Toronto Mayor Mel Lastman has served notice he expects police to rigorously apply the new law so as to drive “squeegee kids” and “aggressive panhandlers” off the streets of Canada's largest, and in many respects wealthiest, city. On Lastman's orders, Toronto police mounted a drive against squeegee kids, the homeless, and panhandlers last summer. Police stopped and questioned thousands despite complaints from civil liberties groups and advocates for the poor that police had no legal authority to target “street people.” Now the Tory provincial government has given Lastman and the Toronto police legal sanction to escalate the persecution of the maginalized and vulnerable.
Passed in late November, the Safe Streets Act seeks to stigmatize the poor as drug and alcohol abusers and associate them with prostitution and other social ills. In addition to making it illegal to approach a motor vehicle for the purpose of offering a service and empowering police to arrest all but the most supplicant beggars, the law makes it illegal to ask for money when under the influence of drugs or alcohol, outlaws ticket scalping and other forms of “aggressive soliciting,” and makes it illegal to dispose of condoms or syringes in parks or school yards.
Those found guilty of violating the Safe Streets Act will be liable to fines of $500 for the first offense and a $1,000 fine and jail term of up to six months for subsequent offenses. There is every prospect that a significant portion of Toronto's estimated 25,000 homeless will become entangled in the criminal justice system, if not end up in jail. Even some police have questioned the wisdom of the new law, noting that it risks compelling the destitute to take to theft and other desperate acts to survive. Said one cop, “This new law gives us a tool to get these guys off the streets. But where are they going to go?”

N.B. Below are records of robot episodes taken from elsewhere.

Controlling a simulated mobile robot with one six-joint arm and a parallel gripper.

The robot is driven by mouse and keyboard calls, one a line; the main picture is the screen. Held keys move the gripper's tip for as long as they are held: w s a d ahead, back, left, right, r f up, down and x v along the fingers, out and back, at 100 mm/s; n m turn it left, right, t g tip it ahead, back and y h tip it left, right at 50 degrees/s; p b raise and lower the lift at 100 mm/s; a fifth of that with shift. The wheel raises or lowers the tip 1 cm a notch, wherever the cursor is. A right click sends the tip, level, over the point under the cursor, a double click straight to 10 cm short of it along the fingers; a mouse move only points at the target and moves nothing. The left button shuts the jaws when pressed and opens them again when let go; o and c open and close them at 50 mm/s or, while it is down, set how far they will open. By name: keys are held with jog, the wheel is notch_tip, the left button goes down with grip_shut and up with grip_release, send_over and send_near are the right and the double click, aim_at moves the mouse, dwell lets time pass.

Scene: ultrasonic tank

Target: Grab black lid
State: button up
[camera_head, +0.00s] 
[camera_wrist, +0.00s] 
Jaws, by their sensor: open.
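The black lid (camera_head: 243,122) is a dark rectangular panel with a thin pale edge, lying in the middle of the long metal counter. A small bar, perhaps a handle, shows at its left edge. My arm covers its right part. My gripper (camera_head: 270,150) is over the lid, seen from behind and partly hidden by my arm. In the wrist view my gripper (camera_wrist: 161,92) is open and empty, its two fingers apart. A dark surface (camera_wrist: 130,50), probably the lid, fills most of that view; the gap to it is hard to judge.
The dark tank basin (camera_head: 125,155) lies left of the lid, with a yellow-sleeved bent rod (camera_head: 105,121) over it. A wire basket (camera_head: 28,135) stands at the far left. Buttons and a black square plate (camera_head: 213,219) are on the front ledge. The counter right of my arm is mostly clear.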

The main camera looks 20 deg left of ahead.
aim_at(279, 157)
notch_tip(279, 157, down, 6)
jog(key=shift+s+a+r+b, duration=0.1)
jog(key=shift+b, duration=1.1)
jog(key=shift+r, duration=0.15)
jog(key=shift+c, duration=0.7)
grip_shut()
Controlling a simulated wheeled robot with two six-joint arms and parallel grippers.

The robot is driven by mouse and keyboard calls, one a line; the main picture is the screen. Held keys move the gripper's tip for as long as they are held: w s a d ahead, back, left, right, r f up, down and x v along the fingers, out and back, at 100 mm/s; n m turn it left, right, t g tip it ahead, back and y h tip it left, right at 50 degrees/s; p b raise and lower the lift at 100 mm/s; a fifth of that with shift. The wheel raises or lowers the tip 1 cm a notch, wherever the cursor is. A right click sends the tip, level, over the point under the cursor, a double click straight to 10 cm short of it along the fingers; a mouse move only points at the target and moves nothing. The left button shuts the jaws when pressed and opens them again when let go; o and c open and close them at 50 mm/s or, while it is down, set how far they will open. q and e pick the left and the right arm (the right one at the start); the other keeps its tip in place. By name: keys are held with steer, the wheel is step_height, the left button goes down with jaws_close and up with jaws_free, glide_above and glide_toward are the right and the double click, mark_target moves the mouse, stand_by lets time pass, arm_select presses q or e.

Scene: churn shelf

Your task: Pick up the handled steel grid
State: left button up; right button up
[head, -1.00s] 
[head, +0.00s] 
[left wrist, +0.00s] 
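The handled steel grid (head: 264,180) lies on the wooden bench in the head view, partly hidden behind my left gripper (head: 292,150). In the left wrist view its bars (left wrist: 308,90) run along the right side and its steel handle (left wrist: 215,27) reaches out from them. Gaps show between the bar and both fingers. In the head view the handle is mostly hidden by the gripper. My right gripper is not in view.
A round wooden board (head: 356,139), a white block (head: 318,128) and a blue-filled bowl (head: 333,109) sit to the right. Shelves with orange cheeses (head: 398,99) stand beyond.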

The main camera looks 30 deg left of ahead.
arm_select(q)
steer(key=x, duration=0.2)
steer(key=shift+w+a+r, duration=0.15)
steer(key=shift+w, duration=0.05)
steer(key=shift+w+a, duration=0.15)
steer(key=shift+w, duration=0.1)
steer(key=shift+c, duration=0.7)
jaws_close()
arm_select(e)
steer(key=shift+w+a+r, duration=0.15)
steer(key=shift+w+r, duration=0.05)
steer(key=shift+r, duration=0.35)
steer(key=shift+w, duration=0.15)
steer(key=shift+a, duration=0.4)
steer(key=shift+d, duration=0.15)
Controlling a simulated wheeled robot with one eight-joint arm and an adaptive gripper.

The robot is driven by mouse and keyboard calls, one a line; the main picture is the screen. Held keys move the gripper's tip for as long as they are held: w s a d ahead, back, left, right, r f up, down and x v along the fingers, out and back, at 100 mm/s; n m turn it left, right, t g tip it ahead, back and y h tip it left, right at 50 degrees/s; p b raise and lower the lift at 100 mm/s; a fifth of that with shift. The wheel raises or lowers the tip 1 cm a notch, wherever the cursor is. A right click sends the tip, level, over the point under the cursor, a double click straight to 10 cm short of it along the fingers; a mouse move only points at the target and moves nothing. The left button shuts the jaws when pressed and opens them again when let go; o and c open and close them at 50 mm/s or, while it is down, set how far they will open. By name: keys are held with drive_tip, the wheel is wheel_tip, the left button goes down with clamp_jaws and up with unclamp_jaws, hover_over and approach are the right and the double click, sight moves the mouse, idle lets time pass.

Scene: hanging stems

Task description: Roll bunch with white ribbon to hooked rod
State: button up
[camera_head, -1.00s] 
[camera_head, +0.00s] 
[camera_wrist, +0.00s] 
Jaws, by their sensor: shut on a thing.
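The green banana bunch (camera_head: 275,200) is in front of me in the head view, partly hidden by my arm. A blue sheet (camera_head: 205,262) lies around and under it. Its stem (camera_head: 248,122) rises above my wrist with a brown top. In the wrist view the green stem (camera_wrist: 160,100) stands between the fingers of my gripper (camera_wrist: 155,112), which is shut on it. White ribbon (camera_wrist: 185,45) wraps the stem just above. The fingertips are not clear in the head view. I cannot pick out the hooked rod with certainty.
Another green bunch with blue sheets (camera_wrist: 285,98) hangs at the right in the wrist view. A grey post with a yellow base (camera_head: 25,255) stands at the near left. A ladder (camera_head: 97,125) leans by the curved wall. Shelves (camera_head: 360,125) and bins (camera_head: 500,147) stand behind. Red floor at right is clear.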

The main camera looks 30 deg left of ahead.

Both opposition parties have criticized the new law, but from the standpoint that it hinders the Tories' law and order campaign. “This legislation,” said New Democratic Party leader Howard Hampton, “is an embarrassment and it's an insult. It's an embarrassment because there are real crime problems out there in our communities.”
Since coming to power in 1995, the Ontario Tories have imposed massive cuts to social services, while waging a relentless campaign to stigmatize the poor. Among the very first actions taken by the Harris Tory government was to slash welfare benefits by more than 21 percent. Subsequently, the government canceled all support for social housing construction and instituted a mandatory “workfare” program for welfare recipients.